#### RECORDS TO USE

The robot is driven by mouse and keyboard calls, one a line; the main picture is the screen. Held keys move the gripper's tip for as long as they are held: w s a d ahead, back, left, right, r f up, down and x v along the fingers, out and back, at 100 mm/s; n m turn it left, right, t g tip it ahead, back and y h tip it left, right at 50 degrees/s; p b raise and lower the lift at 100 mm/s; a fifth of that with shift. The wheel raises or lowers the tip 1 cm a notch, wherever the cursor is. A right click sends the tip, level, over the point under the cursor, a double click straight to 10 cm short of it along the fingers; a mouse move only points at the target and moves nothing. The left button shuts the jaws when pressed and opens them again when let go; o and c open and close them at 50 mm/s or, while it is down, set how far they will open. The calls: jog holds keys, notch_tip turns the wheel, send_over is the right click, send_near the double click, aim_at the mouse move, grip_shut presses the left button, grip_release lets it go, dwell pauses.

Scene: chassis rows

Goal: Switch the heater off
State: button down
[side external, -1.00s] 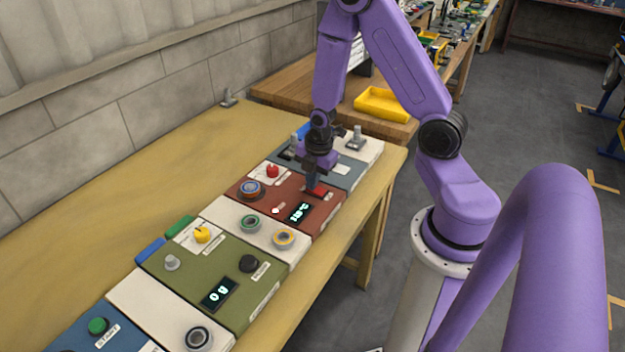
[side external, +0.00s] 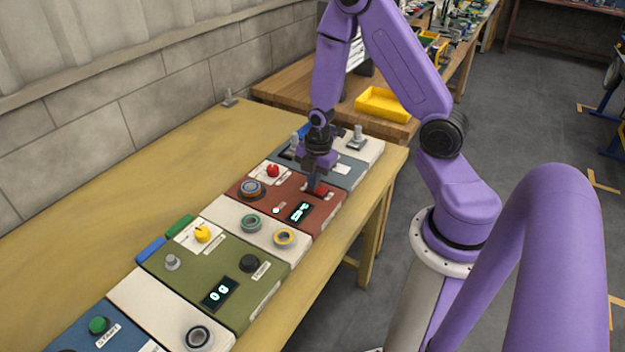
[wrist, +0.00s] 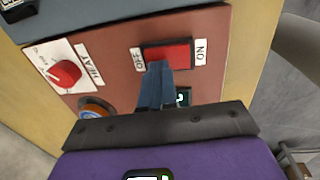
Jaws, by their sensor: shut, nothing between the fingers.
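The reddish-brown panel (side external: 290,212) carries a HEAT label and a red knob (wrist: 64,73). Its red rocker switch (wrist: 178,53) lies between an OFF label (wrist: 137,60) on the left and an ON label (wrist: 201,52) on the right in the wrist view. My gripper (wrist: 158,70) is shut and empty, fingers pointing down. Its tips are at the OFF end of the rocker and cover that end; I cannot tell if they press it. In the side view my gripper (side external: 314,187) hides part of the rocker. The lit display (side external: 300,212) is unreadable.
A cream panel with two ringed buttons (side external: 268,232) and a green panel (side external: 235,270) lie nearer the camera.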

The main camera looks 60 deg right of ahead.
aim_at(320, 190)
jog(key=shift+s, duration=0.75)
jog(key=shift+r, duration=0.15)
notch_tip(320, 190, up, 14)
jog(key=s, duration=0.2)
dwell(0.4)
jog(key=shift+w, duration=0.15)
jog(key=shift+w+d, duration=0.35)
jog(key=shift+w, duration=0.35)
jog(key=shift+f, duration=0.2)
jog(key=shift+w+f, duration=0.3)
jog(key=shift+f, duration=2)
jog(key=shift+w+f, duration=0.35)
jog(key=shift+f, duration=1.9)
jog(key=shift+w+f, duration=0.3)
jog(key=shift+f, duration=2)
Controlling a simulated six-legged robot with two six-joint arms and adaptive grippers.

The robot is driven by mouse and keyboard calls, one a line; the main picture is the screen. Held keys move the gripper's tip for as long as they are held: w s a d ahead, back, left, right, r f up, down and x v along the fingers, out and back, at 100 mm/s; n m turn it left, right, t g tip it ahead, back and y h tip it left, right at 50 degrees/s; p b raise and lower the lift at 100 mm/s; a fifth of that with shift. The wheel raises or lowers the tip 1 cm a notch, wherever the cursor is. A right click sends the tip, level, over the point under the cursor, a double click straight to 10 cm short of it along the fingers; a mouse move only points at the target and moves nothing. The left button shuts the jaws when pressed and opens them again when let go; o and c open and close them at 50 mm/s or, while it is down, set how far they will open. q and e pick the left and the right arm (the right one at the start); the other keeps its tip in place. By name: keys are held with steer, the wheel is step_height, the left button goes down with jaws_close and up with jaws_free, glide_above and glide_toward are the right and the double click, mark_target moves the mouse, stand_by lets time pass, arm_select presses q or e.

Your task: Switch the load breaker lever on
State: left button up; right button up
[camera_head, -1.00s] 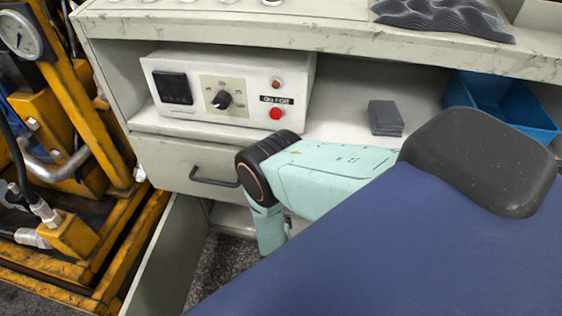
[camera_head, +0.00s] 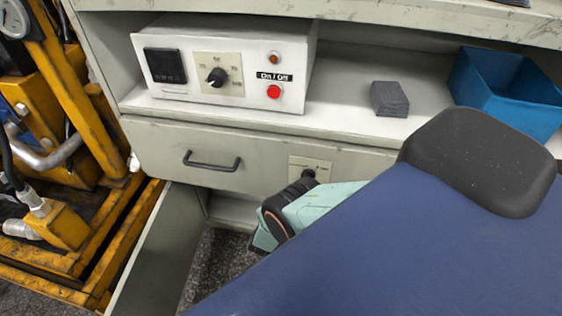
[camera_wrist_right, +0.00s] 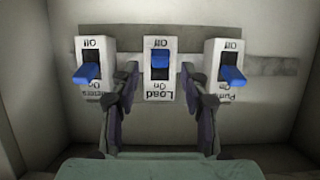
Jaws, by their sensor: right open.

########

*AIM OF THE TASK:* Give the number of lines above in which the word "State" occurs, with nothing else.

*OUTPUT OF THE TASK:* 2